Step 1: Calculating the Home Equity
Before any legal changes occur, the LIT must determine if there is any actual equity in the home. You will need to obtain an independent property appraisal to determine the fair market value. Next, you must subtract the remaining mortgage balance, any lines of credit secured against the house, and estimated property tax arrears. The remaining number is the total net equity. If the house is jointly owned, the bankrupt individual’s share is typically exactly 50% of that net equity.
Step 2: The Automatic Severance of Joint Tenancy
Once the bankruptcy is filed, the legal concept of “severance” occurs. The LIT will register a document on the title of the property. This action legally converts the “joint tenancy” into a “tenancy in common.” Under a tenancy in common, the bankrupt spouse and the non-bankrupt spouse each hold a distinct, separate 50% share of the property. The bankrupt’s 50% share is legally transferred to the LIT, whose job is to realize that value for the creditors (such as the CRA or credit card companies).
Step 3: Negotiating a Spousal Buyout
The LIT does not want to evict you and sell the home if it can be avoided. Generally, the most common resolution is for the non-bankrupt spouse to “buy out” the bankrupt spouse’s equity from the LIT. For example, if the bankrupt’s equity is $20,000 CAD, the non-bankrupt spouse can arrange to pay this amount to the LIT over a set period (usually before the bankruptcy discharge). This can be funded through family assistance, savings, or a second mortgage.
Step 4: Registering the Final Transfer
Once the non-bankrupt spouse has successfully paid the required equity to the LIT, the trustee will release their interest in the property. 🔑 The title can then be transferred entirely into the non-bankrupt spouse’s name, or kept as a tenancy in common depending on what your local real estate lawyer advises. This step completely removes the property from the bankruptcy estate.
How Much Does it Cost to Keep the Home?
Dealing with property during an insolvency proceeding involves several costs beyond just paying the equity.
- Property Appraisal: A certified appraisal usually costs between $300 CAD and $500 CAD depending on your municipality.
- Legal Fees for Title Transfer: If you are buying out the equity, a real estate lawyer will charge approximately $800 CAD to $1,500 CAD to change the land registry title.
- The Equity Buyout: This is the variable cost. You must pay the exact monetary value of the bankrupt spouse’s equity. If there is zero equity (the home is heavily mortgaged), you may only have to pay a nominal administrative fee (e.g., $500 CAD) to the LIT to have their interest removed.
How Long Does the Process Take?
A standard first-time bankruptcy in Canada takes either 9 or 21 months, depending on surplus income. However, if there is significant equity in a home that needs to be bought out, the non-bankrupt spouse is usually given between 12 to 24 months to arrange the financing and pay the LIT. If the equity cannot be paid, the house may ultimately have to be sold on the open market, a process that can take an additional 3 to 6 months.

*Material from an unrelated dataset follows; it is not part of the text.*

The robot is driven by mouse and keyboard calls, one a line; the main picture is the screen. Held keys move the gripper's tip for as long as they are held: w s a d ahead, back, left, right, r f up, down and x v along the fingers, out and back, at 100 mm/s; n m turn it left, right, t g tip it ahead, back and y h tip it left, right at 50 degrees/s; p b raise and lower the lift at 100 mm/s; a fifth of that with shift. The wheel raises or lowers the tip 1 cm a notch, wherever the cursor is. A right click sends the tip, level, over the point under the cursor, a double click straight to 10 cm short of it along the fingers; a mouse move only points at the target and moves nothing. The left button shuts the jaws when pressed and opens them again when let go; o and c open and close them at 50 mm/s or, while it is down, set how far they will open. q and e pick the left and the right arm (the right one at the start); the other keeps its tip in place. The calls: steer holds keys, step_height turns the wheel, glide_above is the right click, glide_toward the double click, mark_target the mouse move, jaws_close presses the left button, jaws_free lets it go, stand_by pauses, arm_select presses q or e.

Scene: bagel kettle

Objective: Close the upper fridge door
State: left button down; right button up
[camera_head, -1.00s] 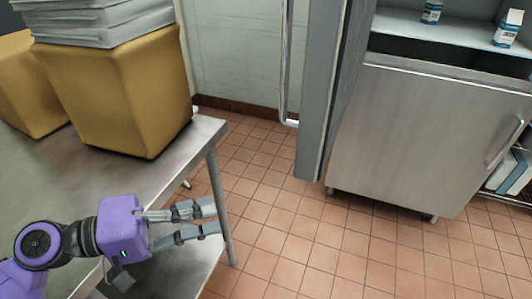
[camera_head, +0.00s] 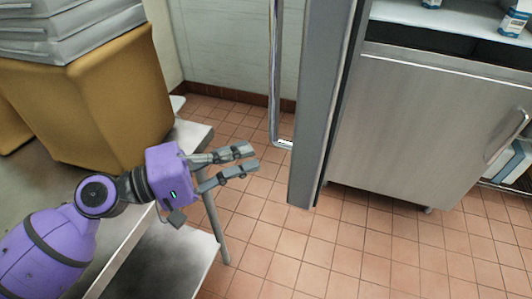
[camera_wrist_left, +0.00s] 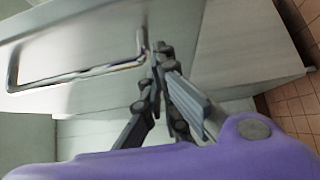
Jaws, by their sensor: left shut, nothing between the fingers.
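The upper fridge door (camera_head: 318,105) stands open, seen nearly edge-on in the head view. Its long bar handle (camera_head: 274,75) is on the door's left side, with its lower end bent in toward the door. My left gripper (camera_head: 253,157) is shut and empty, left of the door and just below and left of the handle's lower end. In the left wrist view the handle (camera_wrist_left: 80,74) runs across the upper left, close to my fingertips (camera_wrist_left: 160,52); I cannot tell whether they touch it. My right gripper is not in view.
The lower fridge door (camera_head: 420,125) is closed. Blue-and-white cartons (camera_head: 515,22) stand on the open upper shelf. A metal table (camera_head: 190,135) with yellow bins (camera_head: 115,105) and stacked grey trays (camera_head: 70,30) stands at left. Tiled floor (camera_head: 265,235) is clear between table and fridge.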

Frequently Asked Questions (FAQ)
Can the LIT force the sale of my jointly owned home?
Yes, but it is a last resort. If there is substantial equity and the non-bankrupt spouse refuses or is unable to buy out the bankrupt’s share, the LIT has the legal authority under the Partition Act (provincial law) to apply to the court for an order to sell the property.
Does my credit score drop if my spouse goes bankrupt?
No. In Canada, credit scores are entirely individual. Your spouse’s bankruptcy will not appear on your Equifax or TransUnion report unless you have co-signed their specific loans or share a joint credit card.
What happens to the mortgage during this process?
As long as the monthly mortgage payments continue to be made on time, the bank generally cannot foreclose on the home simply because one spouse filed for bankruptcy. The mortgage remains in good standing.
Do we need a lawyer or just a Trustee?
You must use a Licensed Insolvency Trustee to file the bankruptcy. However, to legally transfer the land title and protect the non-bankrupt spouse’s interests, hiring an independent real estate or family lawyer is highly recommended.